Helen Dixon, Ireland's Data Protection Commissioner

"For the US," Pascal Lamy, the former Director-General of the World Trade Organisation (WTO) told a conference in Brussels this week, "data is there to buy and sell. For Europe data is private property. For China data belongs to the state and the Party."

Within that three-way struggle, Ireland has been under an unusually harsh spotlight because it hosts a disproportionately large number of global multinationals uniquely powered by, and associated with, the harvesting of consumer data.

Because Google, Facebook, Airbnb, Linkedin, Apple and other data behemoths are headquartered in Ireland, any complaint an EU citizen has about their personal data goes to the Irish data protection office.

In 2015, the DPC received 932 complaints. Since GDPR took effect, she has received 13,000 complaints, alongside 8,000 breach notifications.

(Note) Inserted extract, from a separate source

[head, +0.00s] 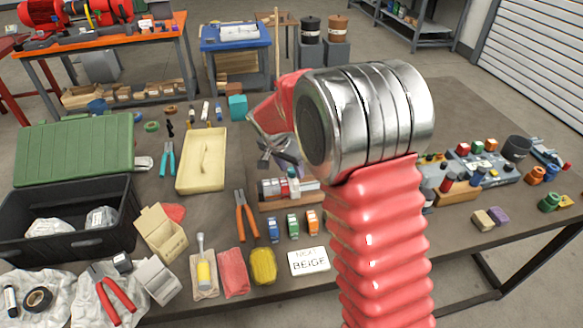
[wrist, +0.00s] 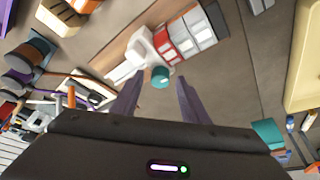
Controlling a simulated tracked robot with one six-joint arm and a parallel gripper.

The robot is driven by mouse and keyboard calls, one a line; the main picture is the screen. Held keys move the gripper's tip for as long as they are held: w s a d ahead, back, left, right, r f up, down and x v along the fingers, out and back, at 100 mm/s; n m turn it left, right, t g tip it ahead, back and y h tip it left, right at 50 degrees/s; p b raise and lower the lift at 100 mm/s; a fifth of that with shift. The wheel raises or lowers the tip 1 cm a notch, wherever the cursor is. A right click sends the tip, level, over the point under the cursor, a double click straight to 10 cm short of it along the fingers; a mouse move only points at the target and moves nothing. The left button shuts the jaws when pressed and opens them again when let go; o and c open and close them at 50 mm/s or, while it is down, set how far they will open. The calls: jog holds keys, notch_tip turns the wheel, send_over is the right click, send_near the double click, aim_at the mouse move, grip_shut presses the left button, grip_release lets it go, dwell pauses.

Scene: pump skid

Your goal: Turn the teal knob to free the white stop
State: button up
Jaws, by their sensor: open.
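The teal knob (wrist: 160,77) shows in the wrist view as a small round cap at the near side of a red, white and grey cylindrical fixture (wrist: 184,36). A white part (wrist: 140,47) beside the knob looks like the white stop. In the head view the fixture (head: 272,188) lies on a wooden board, partly hidden by my gripper (head: 280,160). In the wrist view my gripper (wrist: 158,86) is open and empty, its two fingers apart on either side of the knob's line. I cannot tell how far the fingertips are above the knob.
Orange-handled pliers (head: 246,215) lie left of the fixture. Small blue, green and orange blocks (head: 293,224) stand in front of it, with a "BEIGE" card (head: 309,261) nearer. A cream tray (head: 201,158) is at left. A grey panel of colored parts (head: 480,165) stands at right.

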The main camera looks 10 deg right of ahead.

Enforcement differs across Europe

There is no central EU privacy regulator. Instead, there are multiple national, and in some cases regional, data protection commissioners all enforcing GDPR rules, but with a large degree of discretion over how they do it.

"You’ve got all these different enforcement cultures around Europe," says a senior EU official familiar with how GDPR is applied. "In Spain they slap a fine on every violation, in the Scandinavian countries they never have fines. There are imbalances in resources. There is no rubric for whether, if you have a jurisdiction of a certain size, you should have a certain amount of resources."

With the UK gone, Ireland will be more prone to the accusation that it is soft on data protection so as not to alienate US multinationals.

The UK regulator was seen as a standard bearer for a more nuanced type of enforcement. "It was all about engagement," says the official. "Talking to companies saying, 'if you want to do this and avoid violations then you have to do it this way', allowing companies to test products in a controlled environment."

Ireland has followed this more collaborative approach. With the UK gone, however, Ireland will be more prone to the accusation that it is soft on data protection so as not to alienate US multinationals.

"There’s this conviction in Berlin and Paris that Ireland is a soft touch for these big companies," says the official. "Pre-Brexit you would have got a better synergy with the UK approach to regulation (they want to indulge Google as well), and once that goes I think that leaves Ireland even more isolated than before."

Helen Dixon rejects any suggestion Ireland is a soft touch. "The companies are located in Ireland for lots of reasons," she says. "A skilled workforce, tax arrangements that are favourable - reasons long predating data protection laws being in vogue. So it’s certainly not a question that any company is located here for the data protection regime."

Data flow in post-Brexit era

GDPR may involve maddening boxes to tick when a web page is opened, but it facilitates the free flow of data across EU borders. That means data flowing north and south across the island of Ireland and large data flows from Ireland to the UK and back again.

What happens on December 31 when the transition period ends and the UK leaves the GDPR?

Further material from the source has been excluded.